**DATA SECTION:**
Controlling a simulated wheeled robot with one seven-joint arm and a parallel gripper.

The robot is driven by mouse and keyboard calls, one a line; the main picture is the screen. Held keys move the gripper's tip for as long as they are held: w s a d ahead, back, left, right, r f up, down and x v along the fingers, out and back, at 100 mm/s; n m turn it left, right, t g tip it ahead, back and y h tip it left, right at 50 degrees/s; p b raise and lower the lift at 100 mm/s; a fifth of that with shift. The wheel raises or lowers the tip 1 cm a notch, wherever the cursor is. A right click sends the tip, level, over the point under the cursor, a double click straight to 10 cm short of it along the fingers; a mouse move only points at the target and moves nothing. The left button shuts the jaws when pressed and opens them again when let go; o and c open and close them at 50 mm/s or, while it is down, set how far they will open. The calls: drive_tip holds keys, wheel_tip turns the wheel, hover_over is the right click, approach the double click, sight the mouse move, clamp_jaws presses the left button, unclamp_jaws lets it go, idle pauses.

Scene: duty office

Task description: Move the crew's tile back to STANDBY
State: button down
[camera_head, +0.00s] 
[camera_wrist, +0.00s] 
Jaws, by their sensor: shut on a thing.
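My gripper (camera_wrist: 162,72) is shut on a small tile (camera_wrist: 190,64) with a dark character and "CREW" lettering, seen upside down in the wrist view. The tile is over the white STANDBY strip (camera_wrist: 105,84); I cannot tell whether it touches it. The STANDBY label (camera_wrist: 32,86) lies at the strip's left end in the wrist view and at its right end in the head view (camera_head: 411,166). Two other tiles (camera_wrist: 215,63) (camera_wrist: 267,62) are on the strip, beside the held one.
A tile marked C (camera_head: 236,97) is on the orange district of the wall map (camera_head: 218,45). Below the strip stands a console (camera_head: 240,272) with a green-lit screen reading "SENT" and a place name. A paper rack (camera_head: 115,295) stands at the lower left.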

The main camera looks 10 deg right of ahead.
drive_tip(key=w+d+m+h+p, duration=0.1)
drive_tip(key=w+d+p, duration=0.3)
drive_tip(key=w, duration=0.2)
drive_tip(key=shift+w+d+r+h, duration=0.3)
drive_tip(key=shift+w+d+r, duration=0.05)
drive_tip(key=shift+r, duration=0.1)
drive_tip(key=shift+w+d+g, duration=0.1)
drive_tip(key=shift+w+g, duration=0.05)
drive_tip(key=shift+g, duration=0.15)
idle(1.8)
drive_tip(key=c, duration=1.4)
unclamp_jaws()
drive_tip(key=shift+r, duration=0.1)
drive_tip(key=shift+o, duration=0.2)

**EXERCISE BRIEF:** Collect, from the material above, every line containing the word "robot".

**FULL SOLUTION:**
Controlling a simulated wheeled robot with one seven-joint arm and a parallel gripper.
The robot is driven by mouse and keyboard calls, one a line; the main picture is the screen. Held keys move the gripper's tip for as long as they are held: w s a d ahead, back, left, right, r f up, down and x v along the fingers, out and back, at 100 mm/s; n m turn it left, right, t g tip it ahead, back and y h tip it left, right at 50 degrees/s; p b raise and lower the lift at 100 mm/s; a fifth of that with shift. The wheel raises or lowers the tip 1 cm a notch, wherever the cursor is. A right click sends the tip, level, over the point under the cursor, a double click straight to 10 cm short of it along the fingers; a mouse move only points at the target and moves nothing. The left button shuts the jaws when pressed and opens them again when let go; o and c open and close them at 50 mm/s or, while it is down, set how far they will open. The calls: drive_tip holds keys, wheel_tip turns the wheel, hover_over is the right click, approach the double click, sight the mouse move, clamp_jaws presses the left button, unclamp_jaws lets it go, idle pauses.

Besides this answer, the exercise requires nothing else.